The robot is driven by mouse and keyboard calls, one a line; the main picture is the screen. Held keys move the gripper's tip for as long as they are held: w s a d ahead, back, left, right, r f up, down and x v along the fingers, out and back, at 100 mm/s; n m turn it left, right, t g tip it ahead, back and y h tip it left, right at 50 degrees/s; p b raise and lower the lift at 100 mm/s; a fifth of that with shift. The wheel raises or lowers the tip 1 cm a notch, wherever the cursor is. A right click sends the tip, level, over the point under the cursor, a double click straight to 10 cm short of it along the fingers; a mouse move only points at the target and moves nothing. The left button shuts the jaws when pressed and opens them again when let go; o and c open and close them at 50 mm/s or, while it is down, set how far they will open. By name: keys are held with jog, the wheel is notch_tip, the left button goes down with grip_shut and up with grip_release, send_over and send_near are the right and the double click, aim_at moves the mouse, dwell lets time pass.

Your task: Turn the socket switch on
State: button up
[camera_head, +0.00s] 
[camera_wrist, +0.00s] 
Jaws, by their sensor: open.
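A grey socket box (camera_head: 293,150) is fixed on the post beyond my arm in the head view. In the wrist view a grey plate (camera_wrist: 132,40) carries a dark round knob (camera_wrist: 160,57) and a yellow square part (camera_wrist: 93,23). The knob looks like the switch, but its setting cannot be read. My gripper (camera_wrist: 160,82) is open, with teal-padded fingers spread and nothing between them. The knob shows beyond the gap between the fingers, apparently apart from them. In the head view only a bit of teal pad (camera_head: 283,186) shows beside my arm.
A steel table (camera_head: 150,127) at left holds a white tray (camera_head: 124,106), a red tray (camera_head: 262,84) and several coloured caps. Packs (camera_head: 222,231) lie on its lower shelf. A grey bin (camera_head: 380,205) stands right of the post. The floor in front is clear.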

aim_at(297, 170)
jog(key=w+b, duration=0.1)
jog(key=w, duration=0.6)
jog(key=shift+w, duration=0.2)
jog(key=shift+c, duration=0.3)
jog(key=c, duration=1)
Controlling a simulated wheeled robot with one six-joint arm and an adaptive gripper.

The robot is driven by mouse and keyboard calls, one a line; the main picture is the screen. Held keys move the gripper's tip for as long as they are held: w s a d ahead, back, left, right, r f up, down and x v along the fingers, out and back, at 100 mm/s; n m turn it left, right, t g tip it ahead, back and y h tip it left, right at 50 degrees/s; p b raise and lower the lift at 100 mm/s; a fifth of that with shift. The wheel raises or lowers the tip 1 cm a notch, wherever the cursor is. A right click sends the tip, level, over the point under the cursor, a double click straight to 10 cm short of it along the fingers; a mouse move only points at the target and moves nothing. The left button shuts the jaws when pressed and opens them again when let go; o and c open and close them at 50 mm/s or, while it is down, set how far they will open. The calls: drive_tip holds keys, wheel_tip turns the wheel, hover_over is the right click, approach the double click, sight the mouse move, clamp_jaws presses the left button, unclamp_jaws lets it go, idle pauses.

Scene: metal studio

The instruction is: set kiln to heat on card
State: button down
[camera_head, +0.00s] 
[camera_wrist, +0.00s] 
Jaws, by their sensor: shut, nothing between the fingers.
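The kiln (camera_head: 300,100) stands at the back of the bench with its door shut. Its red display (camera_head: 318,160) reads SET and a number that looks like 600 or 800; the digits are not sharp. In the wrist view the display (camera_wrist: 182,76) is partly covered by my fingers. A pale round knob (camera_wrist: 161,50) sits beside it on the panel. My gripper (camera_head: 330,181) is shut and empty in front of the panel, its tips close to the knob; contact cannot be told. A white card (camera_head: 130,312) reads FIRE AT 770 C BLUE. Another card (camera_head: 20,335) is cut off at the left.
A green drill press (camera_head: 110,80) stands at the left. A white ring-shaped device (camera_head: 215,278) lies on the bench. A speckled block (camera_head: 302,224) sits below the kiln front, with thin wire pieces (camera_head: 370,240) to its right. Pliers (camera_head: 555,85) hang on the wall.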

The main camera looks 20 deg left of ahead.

──────

Goal of the exercise: Set down the entries verbatim, leaving none out.

Output for this exercise:
The robot is driven by mouse and keyboard calls, one a line; the main picture is the screen. Held keys move the gripper's tip for as long as they are held: w s a d ahead, back, left, right, r f up, down and x v along the fingers, out and back, at 100 mm/s; n m turn it left, right, t g tip it ahead, back and y h tip it left, right at 50 degrees/s; p b raise and lower the lift at 100 mm/s; a fifth of that with shift. The wheel raises or lowers the tip 1 cm a notch, wherever the cursor is. A right click sends the tip, level, over the point under the cursor, a double click straight to 10 cm short of it along the fingers; a mouse move only points at the target and moves nothing. The left button shuts the jaws when pressed and opens them again when let go; o and c open and close them at 50 mm/s or, while it is down, set how far they will open. By name: keys are held with jog, the wheel is notch_tip, the left button goes down with grip_shut and up with grip_release, send_over and send_near are the right and the double click, aim_at moves the mouse, dwell lets time pass.

Your task: Turn the socket switch on
State: button up
[camera_head, +0.00s] 
[camera_wrist, +0.00s] 
Jaws, by their sensor: open.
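A grey socket box (camera_head: 293,150) is fixed on the post beyond my arm in the head view. In the wrist view a grey plate (camera_wrist: 132,40) carries a dark round knob (camera_wrist: 160,57) and a yellow square part (camera_wrist: 93,23). The knob looks like the switch, but its setting cannot be read. My gripper (camera_wrist: 160,82) is open, with teal-padded fingers spread and nothing between them. The knob shows beyond the gap between the fingers, apparently apart from them. In the head view only a bit of teal pad (camera_head: 283,186) shows beside my arm.
A steel table (camera_head: 150,127) at left holds a white tray (camera_head: 124,106), a red tray (camera_head: 262,84) and several coloured caps. Packs (camera_head: 222,231) lie on its lower shelf. A grey bin (camera_head: 380,205) stands right of the post. The floor in front is clear.

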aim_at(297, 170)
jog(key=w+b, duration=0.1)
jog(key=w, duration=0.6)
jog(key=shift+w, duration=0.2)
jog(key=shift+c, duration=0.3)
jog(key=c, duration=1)
Controlling a simulated wheeled robot with one six-joint arm and an adaptive gripper.

The robot is driven by mouse and keyboard calls, one a line; the main picture is the screen. Held keys move the gripper's tip for as long as they are held: w s a d ahead, back, left, right, r f up, down and x v along the fingers, out and back, at 100 mm/s; n m turn it left, right, t g tip it ahead, back and y h tip it left, right at 50 degrees/s; p b raise and lower the lift at 100 mm/s; a fifth of that with shift. The wheel raises or lowers the tip 1 cm a notch, wherever the cursor is. A right click sends the tip, level, over the point under the cursor, a double click straight to 10 cm short of it along the fingers; a mouse move only points at the target and moves nothing. The left button shuts the jaws when pressed and opens them again when let go; o and c open and close them at 50 mm/s or, while it is down, set how far they will open. The calls: drive_tip holds keys, wheel_tip turns the wheel, hover_over is the right click, approach the double click, sight the mouse move, clamp_jaws presses the left button, unclamp_jaws lets it go, idle pauses.

Scene: metal studio

The instruction is: set kiln to heat on card
State: button down
[camera_head, +0.00s] 
[camera_wrist, +0.00s] 
Jaws, by their sensor: shut, nothing between the fingers.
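The kiln (camera_head: 300,100) stands at the back of the bench with its door shut. Its red display (camera_head: 318,160) reads SET and a number that looks like 600 or 800; the digits are not sharp. In the wrist view the display (camera_wrist: 182,76) is partly covered by my fingers. A pale round knob (camera_wrist: 161,50) sits beside it on the panel. My gripper (camera_head: 330,181) is shut and empty in front of the panel, its tips close to the knob; contact cannot be told. A white card (camera_head: 130,312) reads FIRE AT 770 C BLUE. Another card (camera_head: 20,335) is cut off at the left.
A green drill press (camera_head: 110,80) stands at the left. A white ring-shaped device (camera_head: 215,278) lies on the bench. A speckled block (camera_head: 302,224) sits below the kiln front, with thin wire pieces (camera_head: 370,240) to its right. Pliers (camera_head: 555,85) hang on the wall.

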The main camera looks 20 deg left of ahead.

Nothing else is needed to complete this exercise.